Çoğunlukçu ya da Rousseau'cu demokrasi anlayışı egemenliğin, milletin genel iradesi olduğunu ve bu özelliği itibariyle bölünmez ve mutlak bir nitelik taşıdığını vaaz eder. Bu anlayışa göre; temsili sistemde genel anlamda yasama organı, özel anlamda yürütme gücünü elinde bulunduranlar, milletin gerçek iradesini temsil ettiklerine inanırlar. Dolayısıyla yasama organının yetkilerini sınırlandırmak, doğrudan doğruya milli iradenin sınırlanması anlamına gelir. İşte buna dayanarak, sayısal ve siyasal çoğunluğu elinde bulunduran iktidarlar her istediklerini ve dilediklerini millet nam ve hesabına yapmaya girişmektedirler. Bunun en son örneğini Adalet ve Kalkınma Partisi hükümetinin uygulamalarında görmemiz mümkün. Bilmem hatırlatmaya gerek var mı, ama modern demokrasi teorisi genel irade gibi anlayışlara çok mesafelidir ve bunu da sorgulamaktadır.

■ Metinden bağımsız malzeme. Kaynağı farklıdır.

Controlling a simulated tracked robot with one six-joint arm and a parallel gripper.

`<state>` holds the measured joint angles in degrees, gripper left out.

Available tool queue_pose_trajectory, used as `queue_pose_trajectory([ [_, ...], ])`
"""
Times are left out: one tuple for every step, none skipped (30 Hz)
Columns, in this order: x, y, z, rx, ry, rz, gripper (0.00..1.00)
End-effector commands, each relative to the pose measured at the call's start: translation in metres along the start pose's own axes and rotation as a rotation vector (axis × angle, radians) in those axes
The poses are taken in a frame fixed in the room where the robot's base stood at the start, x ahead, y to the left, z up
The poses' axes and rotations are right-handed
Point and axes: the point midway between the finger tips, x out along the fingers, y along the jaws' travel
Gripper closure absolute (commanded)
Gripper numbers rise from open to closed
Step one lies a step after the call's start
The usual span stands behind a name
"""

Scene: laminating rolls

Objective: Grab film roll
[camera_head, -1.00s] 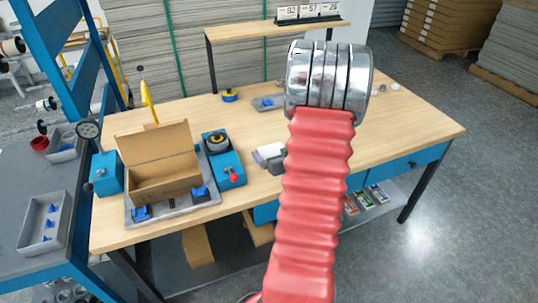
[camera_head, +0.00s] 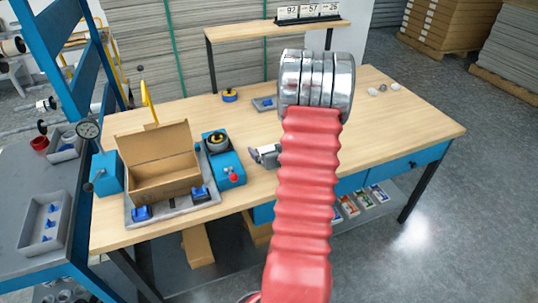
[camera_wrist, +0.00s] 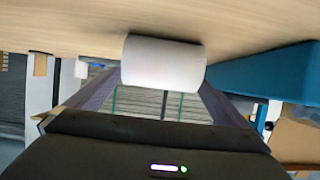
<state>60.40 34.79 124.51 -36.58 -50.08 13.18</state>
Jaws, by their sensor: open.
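The film roll (camera_wrist: 163,61) is a plain white cylinder lying sideways at the tabletop in the upside-down wrist view. My gripper (camera_wrist: 161,88) is open, with one dark finger on each side of the roll. The roll shows between the fingertips; I cannot tell whether either finger touches it. In the head view my gripper (camera_head: 258,155) is low over the workbench (camera_head: 400,130), just right of a blue dispenser (camera_head: 224,165), and partly hidden behind my red arm. The roll cannot be made out clearly there.
An open cardboard box (camera_head: 160,165) stands on a grey tray left of the dispenser. A small grey tray (camera_head: 265,104) and a blue-and-yellow roll (camera_head: 229,95) lie farther back. A raised shelf (camera_head: 270,30) spans the rear. The bench's right side is mostly clear.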

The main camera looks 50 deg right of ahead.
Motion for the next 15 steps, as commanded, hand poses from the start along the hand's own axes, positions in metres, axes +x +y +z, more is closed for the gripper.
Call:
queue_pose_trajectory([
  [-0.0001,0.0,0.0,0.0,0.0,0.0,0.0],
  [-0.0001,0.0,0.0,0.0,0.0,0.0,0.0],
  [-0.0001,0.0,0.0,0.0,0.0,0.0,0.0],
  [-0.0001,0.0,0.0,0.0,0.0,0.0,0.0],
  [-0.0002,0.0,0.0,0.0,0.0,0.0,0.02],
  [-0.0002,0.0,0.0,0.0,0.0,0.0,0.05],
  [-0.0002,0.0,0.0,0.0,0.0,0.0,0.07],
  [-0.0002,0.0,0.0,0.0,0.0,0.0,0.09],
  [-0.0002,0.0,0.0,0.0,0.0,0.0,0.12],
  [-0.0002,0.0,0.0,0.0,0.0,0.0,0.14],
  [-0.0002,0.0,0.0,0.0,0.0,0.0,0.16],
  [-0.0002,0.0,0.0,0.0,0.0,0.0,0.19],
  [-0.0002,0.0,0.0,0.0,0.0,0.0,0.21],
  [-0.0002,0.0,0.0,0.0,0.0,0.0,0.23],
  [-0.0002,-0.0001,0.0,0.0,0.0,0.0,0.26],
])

AKP iktidarının her sorunun müsebbibi gibi takdim etmeye çalıştığı 1982 Anayasası bu zamana kadar on beş defa deşikliğe uğradı. Hatırlayabildiğim kadarıyla, yürürlükteki anayasanın toplam yetmiş yedi maddesi değişti. Buna rağmen daha huzurlu, daha mutlu ve daha müreffeh bir Türkiye tablosu ortaya çıkmadı. Zira çıkmazda... Böylesi bir beklenti çok zorlama olur ve gerçeklerden kaçanların sloganı haline gelir. Öyle de oluyor...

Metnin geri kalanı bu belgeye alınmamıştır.